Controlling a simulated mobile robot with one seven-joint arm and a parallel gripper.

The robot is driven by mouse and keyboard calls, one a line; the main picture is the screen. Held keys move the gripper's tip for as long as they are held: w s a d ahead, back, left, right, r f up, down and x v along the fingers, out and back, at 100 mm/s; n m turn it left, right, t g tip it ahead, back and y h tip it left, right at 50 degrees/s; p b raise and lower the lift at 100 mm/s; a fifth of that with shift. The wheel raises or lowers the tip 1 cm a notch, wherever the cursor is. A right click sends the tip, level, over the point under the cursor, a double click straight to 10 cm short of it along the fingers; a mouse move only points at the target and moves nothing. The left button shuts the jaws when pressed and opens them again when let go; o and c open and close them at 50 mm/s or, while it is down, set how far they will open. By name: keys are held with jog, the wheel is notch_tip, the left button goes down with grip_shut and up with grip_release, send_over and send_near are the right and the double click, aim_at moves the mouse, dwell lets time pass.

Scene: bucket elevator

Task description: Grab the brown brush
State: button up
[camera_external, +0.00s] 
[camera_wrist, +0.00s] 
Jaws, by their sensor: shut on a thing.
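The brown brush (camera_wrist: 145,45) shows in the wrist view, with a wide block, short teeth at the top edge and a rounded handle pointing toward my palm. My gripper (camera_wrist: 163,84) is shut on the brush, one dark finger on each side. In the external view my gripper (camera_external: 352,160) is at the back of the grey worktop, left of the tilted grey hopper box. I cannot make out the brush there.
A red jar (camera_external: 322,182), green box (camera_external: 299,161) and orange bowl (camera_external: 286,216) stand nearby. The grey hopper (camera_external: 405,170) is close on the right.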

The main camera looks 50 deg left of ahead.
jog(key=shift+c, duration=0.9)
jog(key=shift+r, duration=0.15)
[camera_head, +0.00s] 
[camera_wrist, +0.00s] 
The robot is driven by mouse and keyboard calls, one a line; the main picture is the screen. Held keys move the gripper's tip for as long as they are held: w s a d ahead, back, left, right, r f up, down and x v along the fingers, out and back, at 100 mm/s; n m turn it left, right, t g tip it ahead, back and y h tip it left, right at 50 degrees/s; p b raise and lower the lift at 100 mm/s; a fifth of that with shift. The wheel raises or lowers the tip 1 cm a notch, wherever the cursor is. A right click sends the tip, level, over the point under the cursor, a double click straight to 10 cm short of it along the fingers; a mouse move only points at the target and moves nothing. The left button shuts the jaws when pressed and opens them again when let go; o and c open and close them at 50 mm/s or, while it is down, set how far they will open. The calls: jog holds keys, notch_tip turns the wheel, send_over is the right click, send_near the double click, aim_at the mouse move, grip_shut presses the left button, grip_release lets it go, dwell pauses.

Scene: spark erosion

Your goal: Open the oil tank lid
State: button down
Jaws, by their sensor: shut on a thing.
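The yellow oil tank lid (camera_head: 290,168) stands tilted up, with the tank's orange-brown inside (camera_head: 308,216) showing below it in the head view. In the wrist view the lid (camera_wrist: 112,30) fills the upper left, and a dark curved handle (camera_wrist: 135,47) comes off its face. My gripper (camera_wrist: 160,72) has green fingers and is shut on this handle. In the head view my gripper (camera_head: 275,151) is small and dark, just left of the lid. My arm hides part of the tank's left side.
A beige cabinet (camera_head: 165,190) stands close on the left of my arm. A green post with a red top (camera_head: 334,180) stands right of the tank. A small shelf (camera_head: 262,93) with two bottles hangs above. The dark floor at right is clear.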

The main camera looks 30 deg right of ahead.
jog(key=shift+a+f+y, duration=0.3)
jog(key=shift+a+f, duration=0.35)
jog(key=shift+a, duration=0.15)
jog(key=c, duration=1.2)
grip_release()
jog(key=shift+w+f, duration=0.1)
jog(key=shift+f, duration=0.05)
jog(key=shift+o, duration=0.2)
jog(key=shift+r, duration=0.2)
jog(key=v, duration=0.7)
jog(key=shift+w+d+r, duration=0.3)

====

_GOAL:_
Pick out each line in the material containing "Scene".

_OUTPUT:_
Scene: bucket elevator
Scene: spark erosion

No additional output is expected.